1b.Approach (from AD-416)
Whole blueberries and strawberries will be pureed and if not immediately dried will be frozen at -4ºC until drying. The berry puree will be dried without maltodextrin (carrier-free) or blended with 20% maltodextrin based on the solids content of the berry. The carrier-free and maltodextrin blend will be dehydrated at optimum drying conditions based on previous literature and operator experience. Using drying conditions that achieve a dry powder, the trials will be conducted in triplicate and the resulting data subjected to analysis of variance (ANOVA). Drying parameters such as time, temperature and yield will be recorded to determine throughput and estimate cost of production. The dried puree powders will be milled and sifted to obtain a homogenous 100% through a 40 mesh screen powder. Powders will be stored in moisture proof HDPE (high density polyethylene) metalized packaging in a dehumidified room at room temperature to replicate typical storage treatments in the Industry. Blueberry and strawberry puree samples and powder samples will be evaluated and compared for total antioxidant activity. Phenolic profiles will be measured using High Performance Liquid Chromatography (HPLC) to determine loss on drying and changes in phenolic profile. Two additional analyses will be performed on strawberry, volatiles using gas chromatography and ascorbic acid content using a spectrophotometer. Analysis will be run in triplicate on homogenous puree and dried samples.

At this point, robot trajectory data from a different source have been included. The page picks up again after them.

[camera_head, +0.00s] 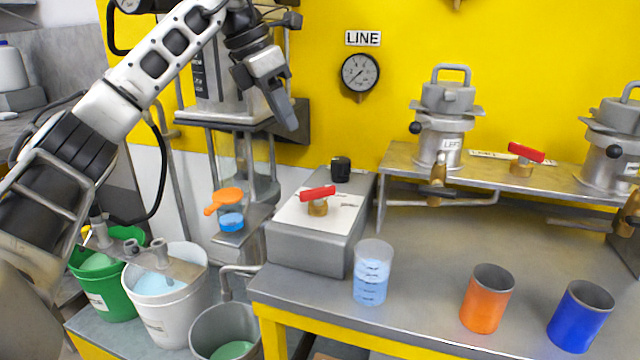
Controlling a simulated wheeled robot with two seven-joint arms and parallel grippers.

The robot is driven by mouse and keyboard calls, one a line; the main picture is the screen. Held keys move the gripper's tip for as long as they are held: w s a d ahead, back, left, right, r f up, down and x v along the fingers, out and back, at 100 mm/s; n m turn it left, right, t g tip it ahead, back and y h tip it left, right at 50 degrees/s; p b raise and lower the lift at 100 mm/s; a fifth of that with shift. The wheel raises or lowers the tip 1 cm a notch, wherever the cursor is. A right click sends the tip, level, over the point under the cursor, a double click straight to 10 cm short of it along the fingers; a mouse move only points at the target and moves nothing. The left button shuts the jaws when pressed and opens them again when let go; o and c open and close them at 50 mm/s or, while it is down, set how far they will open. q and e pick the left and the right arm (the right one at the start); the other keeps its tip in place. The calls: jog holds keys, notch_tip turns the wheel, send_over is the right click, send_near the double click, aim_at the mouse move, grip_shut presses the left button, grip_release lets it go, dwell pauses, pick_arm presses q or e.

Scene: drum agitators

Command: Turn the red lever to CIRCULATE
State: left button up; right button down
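A red lever (318,193) sits on a brass valve body on the white plate of a grey box (310,248), lying roughly sideways with its right end slightly raised. A second red lever (526,152) sits on a brass valve on the metal shelf between two lidded pots. Small print beside both is too small to read, so I cannot tell which has CIRCULATE. My left gripper (283,108) hangs in the air above and left of the grey box, pointing down, apart from both levers. Its fingers overlap in this view, so its opening is unclear. My right gripper is out of view.
A black knob (340,168) stands behind the nearer lever. A clear beaker of blue liquid (371,272), an orange cup (487,298) and a blue cup (580,315) stand on the bench. Buckets (172,318) stand lower left. A gauge (360,72) is on the yellow wall.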

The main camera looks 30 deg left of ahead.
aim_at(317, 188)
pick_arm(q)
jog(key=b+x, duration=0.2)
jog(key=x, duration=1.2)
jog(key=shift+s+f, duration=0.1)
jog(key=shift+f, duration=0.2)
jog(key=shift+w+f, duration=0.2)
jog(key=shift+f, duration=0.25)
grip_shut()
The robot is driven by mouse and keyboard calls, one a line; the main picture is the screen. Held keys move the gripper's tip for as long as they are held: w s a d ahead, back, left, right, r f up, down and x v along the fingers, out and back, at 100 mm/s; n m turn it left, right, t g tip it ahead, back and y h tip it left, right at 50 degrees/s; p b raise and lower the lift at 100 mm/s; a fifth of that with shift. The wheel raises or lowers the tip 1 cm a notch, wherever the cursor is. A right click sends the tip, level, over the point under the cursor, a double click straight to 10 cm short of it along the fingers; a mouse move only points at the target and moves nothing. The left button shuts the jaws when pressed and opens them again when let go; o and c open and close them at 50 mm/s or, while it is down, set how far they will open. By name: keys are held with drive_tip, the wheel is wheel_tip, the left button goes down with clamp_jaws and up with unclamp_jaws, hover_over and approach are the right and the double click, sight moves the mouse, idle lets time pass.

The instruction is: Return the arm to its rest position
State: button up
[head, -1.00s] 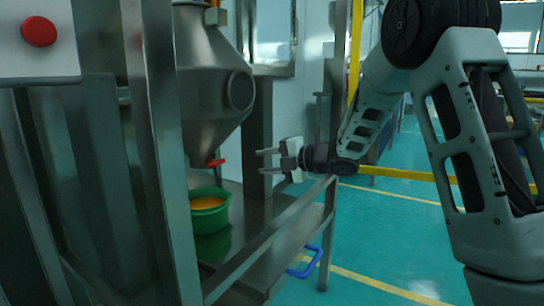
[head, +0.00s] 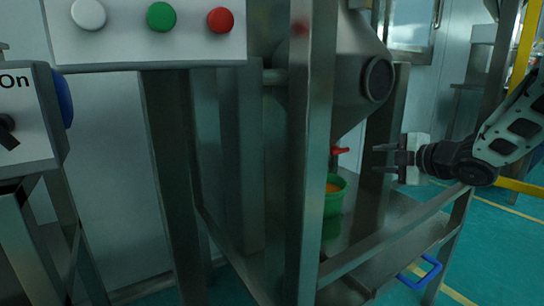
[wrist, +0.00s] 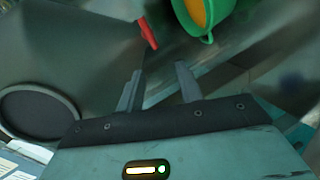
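My gripper (head: 384,158) is on the right in the head view, its two fingers pointing left toward the sieve machine. The fingers are apart with nothing between them. They also show apart and empty in the wrist view (wrist: 158,88). The hopper's red valve handle (head: 340,151) is left of the fingertips, with a gap between. In the wrist view the red handle (wrist: 148,33) is beyond the fingers. The green bucket with orange contents (head: 334,197) stands below the handle, partly hidden behind a steel post. The bucket's rim (wrist: 210,36) shows at the top of the wrist view.
A steel frame post (head: 309,180) stands left of the bucket. A panel with white, green and red buttons (head: 150,45) is at upper left, beside a box marked "On" (head: 35,120). A blue handle (head: 425,272) is low on the right. Green floor (head: 500,230) is open there.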

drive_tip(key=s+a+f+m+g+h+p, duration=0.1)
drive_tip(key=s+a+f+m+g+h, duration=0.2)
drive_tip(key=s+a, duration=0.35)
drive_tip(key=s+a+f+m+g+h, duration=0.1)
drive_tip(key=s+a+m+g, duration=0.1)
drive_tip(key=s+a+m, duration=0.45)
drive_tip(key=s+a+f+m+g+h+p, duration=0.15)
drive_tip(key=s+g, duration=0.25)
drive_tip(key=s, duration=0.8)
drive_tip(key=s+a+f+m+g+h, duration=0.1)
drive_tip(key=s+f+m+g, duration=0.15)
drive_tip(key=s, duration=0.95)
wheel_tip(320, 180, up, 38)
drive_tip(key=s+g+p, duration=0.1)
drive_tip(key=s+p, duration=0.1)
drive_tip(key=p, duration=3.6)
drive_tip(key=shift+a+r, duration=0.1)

Dried powder samples will be stored for one year and all analysis will be repeated to evaluate storage/shelf life on these parameters.


3.Progress Report

An important aspect of the nutrition industry is the dried powders made from fruits, vegetables, and plant extracts found in many nutraceutical products. In the nutrition industry, powders are typically made by manufacturers and sold in bulk quantities to companies that then use them in consumer products. A key component that has been severely lacking in this market is economical powders that are also high quality. The majority of puree powders on the market are low quality because they contain high amounts of additives (up to 80%) such as maltodextrin or cornstarch, are heat damaged, or oxidized. In order to address this need for high quality nutritional supplement powders, marionberry puree (made from IQF fruit), was dried with no carriers. The liquid was dried on a commercial Radiant Zone Dryer (Columbia PhytoTechnology, LLC, Dallesport, WA). We are currently analyzing total phenolics, total anthocyanins of the raspberry and marionberry puree and powder. The Radiant Zone dried raspberry and marionberry powders were milled using a commercial sized Quadro-Comil and evaluated for physical characteristics including moisture content, water activity, flowability, and potential for clumping. Production of high quality, value-added berry powders using freeze drying and/or Radiant Zone drying may be a first step in establishing the Northwest as a producer of premium nutritional supplement powders as both of these drying technologies are located at companies in the Pacific Northwest. This type of research provides a use for damaged, bruised, or over-produced fruit that may not be suitable for sale in the fresh and frozen market as well as for berry waste streams from the juicing industry.

Methods of project monitoring included meetings, e-mail, and phone calls.